- [Task prompt]
Pictures are not part of the copy. Give again exactly the lines from the one with "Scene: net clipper" to the one with "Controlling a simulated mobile", inclusive.

- [Excerpted records]
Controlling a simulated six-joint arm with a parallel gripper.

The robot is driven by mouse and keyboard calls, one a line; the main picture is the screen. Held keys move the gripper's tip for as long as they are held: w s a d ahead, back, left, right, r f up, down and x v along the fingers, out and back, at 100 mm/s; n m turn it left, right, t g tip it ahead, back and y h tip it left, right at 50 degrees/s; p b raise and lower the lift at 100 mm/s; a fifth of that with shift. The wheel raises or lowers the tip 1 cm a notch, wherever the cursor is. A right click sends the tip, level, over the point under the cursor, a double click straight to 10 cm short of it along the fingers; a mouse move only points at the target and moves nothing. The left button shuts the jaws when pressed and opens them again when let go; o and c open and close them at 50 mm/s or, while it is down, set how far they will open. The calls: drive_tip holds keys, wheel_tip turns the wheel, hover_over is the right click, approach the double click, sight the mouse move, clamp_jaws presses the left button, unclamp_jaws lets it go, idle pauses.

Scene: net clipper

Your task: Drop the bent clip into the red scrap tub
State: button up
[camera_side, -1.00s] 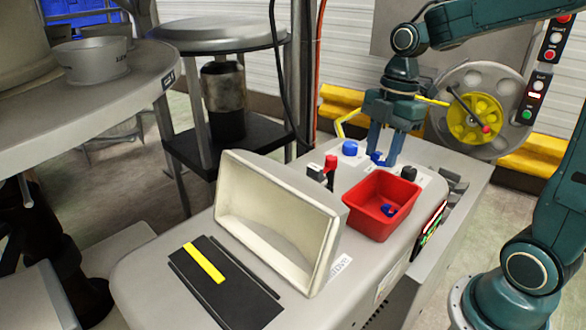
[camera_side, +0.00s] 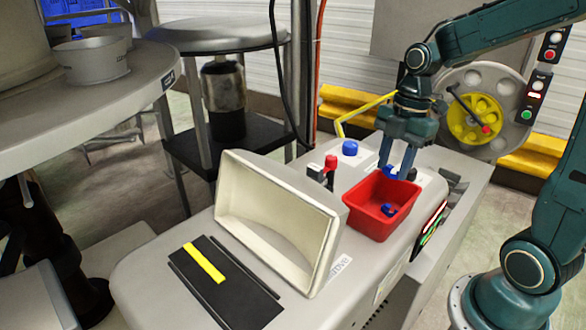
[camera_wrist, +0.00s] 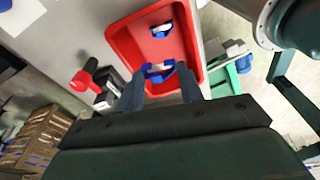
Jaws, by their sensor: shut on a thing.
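My gripper (camera_side: 398,172) is shut on a small blue clip (camera_side: 388,171), at the back edge of the red scrap tub (camera_side: 353,207). In the wrist view the held clip (camera_wrist: 158,73), blue with a pale middle, shows between the fingertips of my gripper (camera_wrist: 160,88), over the near end of the tub (camera_wrist: 128,42). The view does not settle its height above the tub floor or how it is bent. Another blue clip (camera_side: 388,210) lies inside the tub, and it also shows in the wrist view (camera_wrist: 161,31).
A red-topped lever (camera_side: 330,164) and a blue button (camera_side: 349,148) stand left of the tub. A large cream hopper (camera_side: 270,225) stands in front and left. A reel with a yellow hub (camera_side: 478,125) is behind on the right.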

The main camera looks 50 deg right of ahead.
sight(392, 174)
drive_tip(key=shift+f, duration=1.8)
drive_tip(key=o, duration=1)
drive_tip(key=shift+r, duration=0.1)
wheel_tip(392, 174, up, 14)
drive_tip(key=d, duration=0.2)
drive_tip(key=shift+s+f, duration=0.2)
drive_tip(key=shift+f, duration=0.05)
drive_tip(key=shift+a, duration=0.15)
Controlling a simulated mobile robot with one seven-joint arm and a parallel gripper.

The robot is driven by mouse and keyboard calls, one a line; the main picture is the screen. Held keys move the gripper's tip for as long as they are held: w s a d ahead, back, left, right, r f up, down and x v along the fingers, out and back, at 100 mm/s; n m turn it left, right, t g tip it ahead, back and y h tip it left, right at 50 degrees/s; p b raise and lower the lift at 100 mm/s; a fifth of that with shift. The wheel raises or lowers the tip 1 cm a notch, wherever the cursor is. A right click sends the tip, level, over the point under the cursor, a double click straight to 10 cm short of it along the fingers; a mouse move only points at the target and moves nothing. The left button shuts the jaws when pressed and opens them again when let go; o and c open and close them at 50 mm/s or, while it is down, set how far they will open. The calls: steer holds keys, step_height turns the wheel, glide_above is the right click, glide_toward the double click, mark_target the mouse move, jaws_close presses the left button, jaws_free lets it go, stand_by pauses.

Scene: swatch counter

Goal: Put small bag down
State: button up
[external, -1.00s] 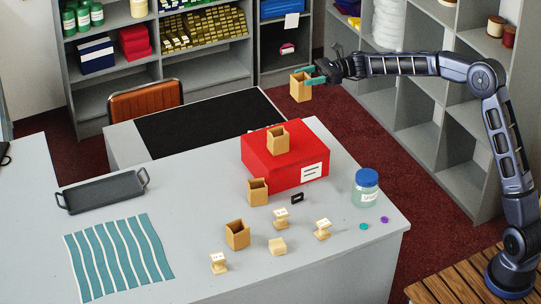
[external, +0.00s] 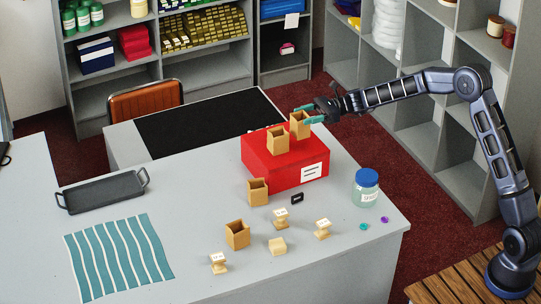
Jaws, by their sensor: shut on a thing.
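My gripper (external: 304,115) is shut on a small tan open-topped bag (external: 299,127), held upright at the right rear of the red box (external: 262,160). The bag's base is close to the box top; I cannot tell whether it touches. A second small bag (external: 277,141) stands on top of the red box, just left of the held one. A third bag (external: 257,193) stands on the counter in front of the box. A fourth bag (external: 237,235) stands nearer the front edge.
The grey counter (external: 190,205) also holds a glass jar (external: 366,188) with a blue lid, several small cream stands, a small black item (external: 297,198), a dark tray (external: 103,191) and a teal striped cloth (external: 118,258). A black mat (external: 205,122) lies behind.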

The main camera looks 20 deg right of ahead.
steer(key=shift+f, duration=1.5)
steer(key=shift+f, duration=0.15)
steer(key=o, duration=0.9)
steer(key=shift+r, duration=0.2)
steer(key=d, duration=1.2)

- [Output for this exercise]
Scene: net clipper

Your task: Drop the bent clip into the red scrap tub
State: button up
[camera_side, -1.00s] 
[camera_side, +0.00s] 
[camera_wrist, +0.00s] 
Jaws, by their sensor: shut on a thing.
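My gripper (camera_side: 398,172) is shut on a small blue clip (camera_side: 388,171), at the back edge of the red scrap tub (camera_side: 353,207). In the wrist view the held clip (camera_wrist: 158,73), blue with a pale middle, shows between the fingertips of my gripper (camera_wrist: 160,88), over the near end of the tub (camera_wrist: 128,42). The view does not settle its height above the tub floor or how it is bent. Another blue clip (camera_side: 388,210) lies inside the tub, and it also shows in the wrist view (camera_wrist: 161,31).
A red-topped lever (camera_side: 330,164) and a blue button (camera_side: 349,148) stand left of the tub. A large cream hopper (camera_side: 270,225) stands in front and left. A reel with a yellow hub (camera_side: 478,125) is behind on the right.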

The main camera looks 50 deg right of ahead.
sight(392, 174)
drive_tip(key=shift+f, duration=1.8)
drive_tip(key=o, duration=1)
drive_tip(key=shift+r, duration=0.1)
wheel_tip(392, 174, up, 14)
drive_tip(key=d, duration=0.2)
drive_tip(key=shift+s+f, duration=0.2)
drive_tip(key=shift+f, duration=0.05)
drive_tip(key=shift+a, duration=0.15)
Controlling a simulated mobile robot with one seven-joint arm and a parallel gripper.

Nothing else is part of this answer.